> **WHAT NEEDS TO BE DONE**: Your task is to write out only the lines running from the line with "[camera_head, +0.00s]" to the line with "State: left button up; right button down", both ends kept, with no images.
* * * * * * * * *
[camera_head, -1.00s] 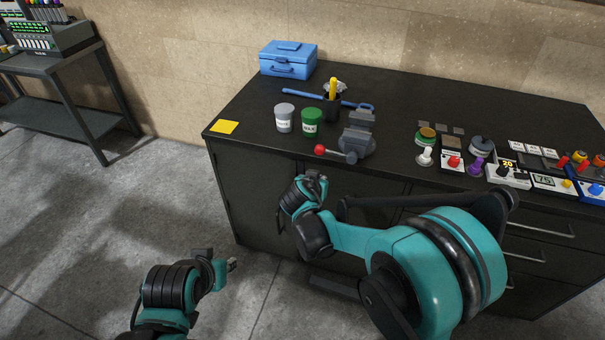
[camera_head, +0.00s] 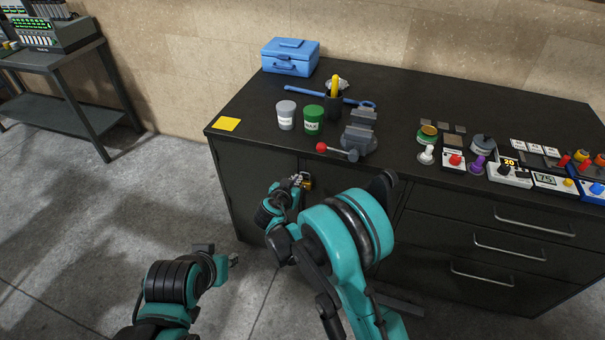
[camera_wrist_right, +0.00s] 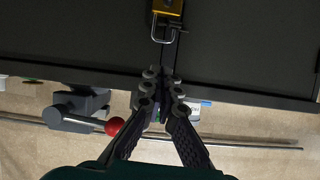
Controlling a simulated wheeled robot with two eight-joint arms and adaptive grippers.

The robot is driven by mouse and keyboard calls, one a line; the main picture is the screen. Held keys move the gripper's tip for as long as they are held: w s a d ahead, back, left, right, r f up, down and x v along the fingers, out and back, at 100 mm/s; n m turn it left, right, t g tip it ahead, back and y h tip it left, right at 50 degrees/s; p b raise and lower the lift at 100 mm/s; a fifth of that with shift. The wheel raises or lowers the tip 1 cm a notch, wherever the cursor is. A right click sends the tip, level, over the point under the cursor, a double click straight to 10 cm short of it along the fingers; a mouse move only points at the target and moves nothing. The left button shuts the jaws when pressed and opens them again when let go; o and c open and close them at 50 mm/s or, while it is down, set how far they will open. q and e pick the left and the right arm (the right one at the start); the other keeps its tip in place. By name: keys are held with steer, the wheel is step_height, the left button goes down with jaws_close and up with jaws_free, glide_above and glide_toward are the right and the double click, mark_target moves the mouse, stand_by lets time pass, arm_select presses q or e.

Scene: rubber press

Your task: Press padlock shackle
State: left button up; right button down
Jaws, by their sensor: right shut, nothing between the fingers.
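A brass padlock (camera_head: 308,182) is at the upper front of the dark cabinet, just under the worktop edge. In the right wrist view, its yellow body (camera_wrist_right: 168,7) is at the top edge, partly cut off, and its silver U-shaped shackle (camera_wrist_right: 163,36) extends toward my fingers. My right gripper (camera_head: 297,179) is beside the padlock; it also shows in the wrist view (camera_wrist_right: 163,78). Its fingertips are together and empty, a little apart from the shackle in that picture. My left gripper (camera_head: 233,259) is low over the floor, away from the cabinet; its fingers are too small to judge.
A vise (camera_head: 359,135) with a red-knobbed handle (camera_head: 322,147) stands near the worktop's front edge, above the padlock. White and green cups (camera_head: 314,120), a blue toolbox (camera_head: 291,57) and several control boxes (camera_head: 510,174) are on the worktop (camera_head: 420,98). Floor is free at left.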

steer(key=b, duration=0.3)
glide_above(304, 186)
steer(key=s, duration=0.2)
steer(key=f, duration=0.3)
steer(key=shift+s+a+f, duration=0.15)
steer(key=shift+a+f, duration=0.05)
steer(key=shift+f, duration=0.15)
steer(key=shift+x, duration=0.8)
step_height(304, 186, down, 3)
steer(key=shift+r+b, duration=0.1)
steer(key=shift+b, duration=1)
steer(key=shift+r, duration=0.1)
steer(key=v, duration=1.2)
* * * * * * * * *
> **RIGHT ANSWER**:
[camera_head, +0.00s] 
[camera_wrist_right, +0.00s] 
Controlling a simulated wheeled robot with two eight-joint arms and adaptive grippers.

The robot is driven by mouse and keyboard calls, one a line; the main picture is the screen. Held keys move the gripper's tip for as long as they are held: w s a d ahead, back, left, right, r f up, down and x v along the fingers, out and back, at 100 mm/s; n m turn it left, right, t g tip it ahead, back and y h tip it left, right at 50 degrees/s; p b raise and lower the lift at 100 mm/s; a fifth of that with shift. The wheel raises or lowers the tip 1 cm a notch, wherever the cursor is. A right click sends the tip, level, over the point under the cursor, a double click straight to 10 cm short of it along the fingers; a mouse move only points at the target and moves nothing. The left button shuts the jaws when pressed and opens them again when let go; o and c open and close them at 50 mm/s or, while it is down, set how far they will open. q and e pick the left and the right arm (the right one at the start); the other keeps its tip in place. By name: keys are held with steer, the wheel is step_height, the left button goes down with jaws_close and up with jaws_free, glide_above and glide_toward are the right and the double click, mark_target moves the mouse, stand_by lets time pass, arm_select presses q or e.

Scene: rubber press

Your task: Press padlock shackle
State: left button up; right button down

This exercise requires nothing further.